[SHORT PROBLEM] Set down exactly the lines from the one with "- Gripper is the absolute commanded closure" to the one with "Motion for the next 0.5", both included, and no line outside that range.

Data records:
⟨

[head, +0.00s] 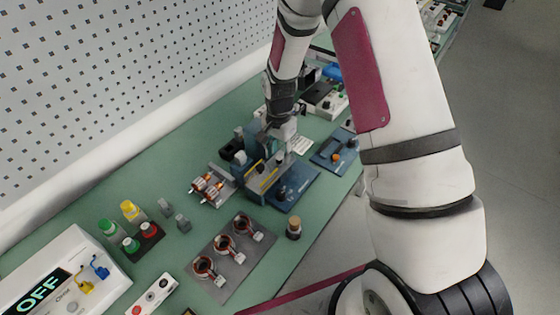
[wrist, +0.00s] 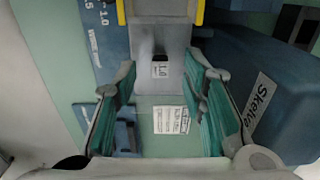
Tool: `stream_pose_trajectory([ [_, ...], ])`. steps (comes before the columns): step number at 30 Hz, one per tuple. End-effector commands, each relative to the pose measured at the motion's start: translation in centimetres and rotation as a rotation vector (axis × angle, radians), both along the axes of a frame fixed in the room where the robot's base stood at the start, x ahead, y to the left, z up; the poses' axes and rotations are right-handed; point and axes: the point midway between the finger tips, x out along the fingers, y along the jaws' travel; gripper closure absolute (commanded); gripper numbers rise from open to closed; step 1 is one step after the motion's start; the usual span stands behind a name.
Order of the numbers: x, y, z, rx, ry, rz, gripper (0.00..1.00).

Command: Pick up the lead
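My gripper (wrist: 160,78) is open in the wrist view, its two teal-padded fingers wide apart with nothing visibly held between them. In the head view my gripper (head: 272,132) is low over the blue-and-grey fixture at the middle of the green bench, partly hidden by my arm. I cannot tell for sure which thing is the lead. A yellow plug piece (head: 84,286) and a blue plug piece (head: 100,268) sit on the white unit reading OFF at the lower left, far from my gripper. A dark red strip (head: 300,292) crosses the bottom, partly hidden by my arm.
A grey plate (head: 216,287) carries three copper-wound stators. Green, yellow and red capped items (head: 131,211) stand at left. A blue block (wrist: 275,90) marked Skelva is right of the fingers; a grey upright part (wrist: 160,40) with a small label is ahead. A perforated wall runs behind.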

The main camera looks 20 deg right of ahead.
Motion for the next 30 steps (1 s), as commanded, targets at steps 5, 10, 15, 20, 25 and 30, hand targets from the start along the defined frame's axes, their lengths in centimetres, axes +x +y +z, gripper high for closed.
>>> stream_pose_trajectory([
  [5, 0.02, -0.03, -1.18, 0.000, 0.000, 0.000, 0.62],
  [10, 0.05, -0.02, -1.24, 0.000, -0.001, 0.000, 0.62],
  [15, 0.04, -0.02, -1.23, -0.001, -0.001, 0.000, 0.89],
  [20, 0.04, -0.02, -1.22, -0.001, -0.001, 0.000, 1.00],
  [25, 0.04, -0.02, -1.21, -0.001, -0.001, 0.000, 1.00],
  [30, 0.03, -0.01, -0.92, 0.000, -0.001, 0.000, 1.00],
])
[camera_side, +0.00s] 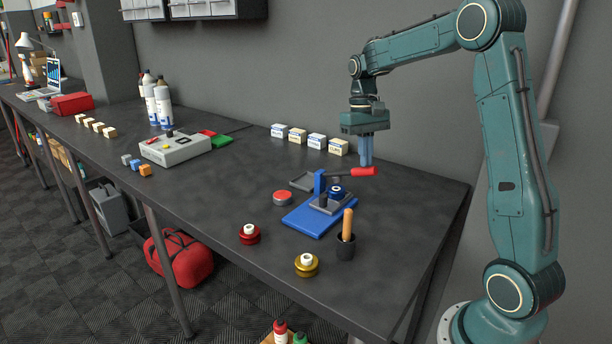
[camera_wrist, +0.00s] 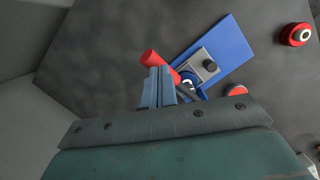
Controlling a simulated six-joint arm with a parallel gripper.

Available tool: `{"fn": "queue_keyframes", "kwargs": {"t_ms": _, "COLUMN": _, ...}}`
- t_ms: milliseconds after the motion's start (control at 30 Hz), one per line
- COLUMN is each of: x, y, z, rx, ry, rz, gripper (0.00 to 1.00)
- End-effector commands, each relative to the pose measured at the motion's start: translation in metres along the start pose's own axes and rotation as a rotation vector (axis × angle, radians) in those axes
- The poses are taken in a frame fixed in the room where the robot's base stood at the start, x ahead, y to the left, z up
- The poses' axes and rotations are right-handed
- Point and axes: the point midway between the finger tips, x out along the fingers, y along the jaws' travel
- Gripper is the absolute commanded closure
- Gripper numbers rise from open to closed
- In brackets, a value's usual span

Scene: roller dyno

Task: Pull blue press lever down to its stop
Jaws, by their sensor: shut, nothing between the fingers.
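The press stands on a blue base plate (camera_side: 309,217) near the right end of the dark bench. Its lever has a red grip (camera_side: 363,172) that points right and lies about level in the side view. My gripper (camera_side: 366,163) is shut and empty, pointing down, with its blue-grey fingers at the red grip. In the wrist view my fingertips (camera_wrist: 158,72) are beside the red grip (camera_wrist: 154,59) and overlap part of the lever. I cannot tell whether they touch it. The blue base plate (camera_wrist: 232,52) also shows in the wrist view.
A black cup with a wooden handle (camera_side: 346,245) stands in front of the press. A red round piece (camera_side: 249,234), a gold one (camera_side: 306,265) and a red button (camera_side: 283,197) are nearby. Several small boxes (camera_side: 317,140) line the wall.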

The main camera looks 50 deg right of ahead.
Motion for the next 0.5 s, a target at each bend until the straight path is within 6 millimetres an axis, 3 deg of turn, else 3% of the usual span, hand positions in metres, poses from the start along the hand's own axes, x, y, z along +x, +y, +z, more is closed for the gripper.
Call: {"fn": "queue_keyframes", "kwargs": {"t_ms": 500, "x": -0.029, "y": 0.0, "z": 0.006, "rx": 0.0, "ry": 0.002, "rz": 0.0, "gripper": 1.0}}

⟩
⟨

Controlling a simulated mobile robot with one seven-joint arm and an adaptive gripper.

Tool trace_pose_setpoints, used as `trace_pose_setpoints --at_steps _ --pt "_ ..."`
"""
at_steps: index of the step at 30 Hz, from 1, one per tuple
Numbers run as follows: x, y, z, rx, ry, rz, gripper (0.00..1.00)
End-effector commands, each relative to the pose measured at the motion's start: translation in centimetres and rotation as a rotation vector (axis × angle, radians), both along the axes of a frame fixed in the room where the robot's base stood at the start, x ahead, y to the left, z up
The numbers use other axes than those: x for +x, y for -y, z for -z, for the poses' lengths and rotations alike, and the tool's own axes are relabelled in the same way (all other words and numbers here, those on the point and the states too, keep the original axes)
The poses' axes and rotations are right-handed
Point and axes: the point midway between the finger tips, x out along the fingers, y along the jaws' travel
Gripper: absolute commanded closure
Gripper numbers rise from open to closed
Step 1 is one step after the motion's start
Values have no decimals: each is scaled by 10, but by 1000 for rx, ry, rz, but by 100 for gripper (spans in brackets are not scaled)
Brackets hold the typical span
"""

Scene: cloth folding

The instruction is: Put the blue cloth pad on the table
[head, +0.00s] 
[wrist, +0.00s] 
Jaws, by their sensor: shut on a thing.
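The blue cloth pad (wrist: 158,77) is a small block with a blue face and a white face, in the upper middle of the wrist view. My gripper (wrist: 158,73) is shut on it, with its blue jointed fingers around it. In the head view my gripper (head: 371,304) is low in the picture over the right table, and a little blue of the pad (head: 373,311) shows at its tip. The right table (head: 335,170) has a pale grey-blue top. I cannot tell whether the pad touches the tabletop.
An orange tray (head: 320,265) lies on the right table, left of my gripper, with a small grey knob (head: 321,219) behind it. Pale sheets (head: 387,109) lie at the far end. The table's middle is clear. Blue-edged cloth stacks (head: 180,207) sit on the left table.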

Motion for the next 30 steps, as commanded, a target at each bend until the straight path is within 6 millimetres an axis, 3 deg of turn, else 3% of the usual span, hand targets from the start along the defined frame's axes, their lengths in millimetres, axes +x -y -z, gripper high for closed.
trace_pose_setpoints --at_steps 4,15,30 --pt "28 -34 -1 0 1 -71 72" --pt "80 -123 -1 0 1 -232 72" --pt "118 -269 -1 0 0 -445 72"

⟩
⟨

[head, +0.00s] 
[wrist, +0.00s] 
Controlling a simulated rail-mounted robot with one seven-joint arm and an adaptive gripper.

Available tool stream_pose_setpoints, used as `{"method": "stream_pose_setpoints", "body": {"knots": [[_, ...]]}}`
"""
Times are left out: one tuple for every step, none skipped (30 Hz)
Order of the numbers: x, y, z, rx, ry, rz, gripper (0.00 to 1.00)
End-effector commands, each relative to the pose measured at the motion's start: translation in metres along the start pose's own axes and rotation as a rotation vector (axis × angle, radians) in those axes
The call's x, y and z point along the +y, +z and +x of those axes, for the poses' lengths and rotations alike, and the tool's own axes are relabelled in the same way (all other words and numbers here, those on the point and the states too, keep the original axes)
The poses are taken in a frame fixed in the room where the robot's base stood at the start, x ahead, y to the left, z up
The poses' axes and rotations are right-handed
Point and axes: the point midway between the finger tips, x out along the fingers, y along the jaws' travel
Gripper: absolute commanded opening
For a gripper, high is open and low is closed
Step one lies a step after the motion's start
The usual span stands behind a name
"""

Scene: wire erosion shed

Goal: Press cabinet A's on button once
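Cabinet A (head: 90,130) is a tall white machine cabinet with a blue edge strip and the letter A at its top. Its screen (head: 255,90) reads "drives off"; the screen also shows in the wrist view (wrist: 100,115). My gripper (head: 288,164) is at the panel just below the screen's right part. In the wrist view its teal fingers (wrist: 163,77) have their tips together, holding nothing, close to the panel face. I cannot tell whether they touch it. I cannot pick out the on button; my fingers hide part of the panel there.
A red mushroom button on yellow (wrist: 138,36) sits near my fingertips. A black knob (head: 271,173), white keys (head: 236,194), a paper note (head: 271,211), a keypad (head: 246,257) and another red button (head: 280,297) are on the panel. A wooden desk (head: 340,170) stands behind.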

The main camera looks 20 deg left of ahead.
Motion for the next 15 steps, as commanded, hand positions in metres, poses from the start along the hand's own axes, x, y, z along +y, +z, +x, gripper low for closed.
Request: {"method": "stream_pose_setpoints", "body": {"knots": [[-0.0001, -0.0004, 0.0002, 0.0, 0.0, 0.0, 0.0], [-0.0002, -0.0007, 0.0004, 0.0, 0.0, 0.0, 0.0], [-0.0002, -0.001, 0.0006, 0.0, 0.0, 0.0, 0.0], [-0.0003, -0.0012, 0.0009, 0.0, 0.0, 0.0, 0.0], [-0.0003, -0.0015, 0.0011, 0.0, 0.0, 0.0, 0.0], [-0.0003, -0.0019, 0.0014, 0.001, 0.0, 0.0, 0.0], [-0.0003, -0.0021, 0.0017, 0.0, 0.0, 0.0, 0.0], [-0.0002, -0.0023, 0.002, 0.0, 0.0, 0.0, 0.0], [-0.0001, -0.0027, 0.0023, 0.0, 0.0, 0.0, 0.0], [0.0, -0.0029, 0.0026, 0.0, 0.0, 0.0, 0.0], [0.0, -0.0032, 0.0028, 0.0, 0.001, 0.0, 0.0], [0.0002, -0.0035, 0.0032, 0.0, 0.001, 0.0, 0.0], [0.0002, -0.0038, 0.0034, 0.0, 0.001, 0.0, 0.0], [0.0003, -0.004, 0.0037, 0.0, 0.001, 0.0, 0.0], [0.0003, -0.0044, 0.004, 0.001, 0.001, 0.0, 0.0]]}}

⟩

[WRITTEN ANSWER]
- Gripper is the absolute commanded closure
- Gripper numbers rise from open to closed
- In brackets, a value's usual span

Scene: roller dyno

Task: Pull blue press lever down to its stop
Jaws, by their sensor: shut, nothing between the fingers.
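The press stands on a blue base plate (camera_side: 309,217) near the right end of the dark bench. Its lever has a red grip (camera_side: 363,172) that points right and lies about level in the side view. My gripper (camera_side: 366,163) is shut and empty, pointing down, with its blue-grey fingers at the red grip. In the wrist view my fingertips (camera_wrist: 158,72) are beside the red grip (camera_wrist: 154,59) and overlap part of the lever. I cannot tell whether they touch it. The blue base plate (camera_wrist: 232,52) also shows in the wrist view.
A black cup with a wooden handle (camera_side: 346,245) stands in front of the press. A red round piece (camera_side: 249,234), a gold one (camera_side: 306,265) and a red button (camera_side: 283,197) are nearby. Several small boxes (camera_side: 317,140) line the wall.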

The main camera looks 50 deg right of ahead.
Motion for the next 0.5 s, a target at each bend until the straight path is within 6 millimetres an axis, 3 deg of turn, else 3% of the usual span, hand positions in metres, poses from the start along the hand's own axes, x, y, z along +x, +y, +z, more is closed for the gripper.

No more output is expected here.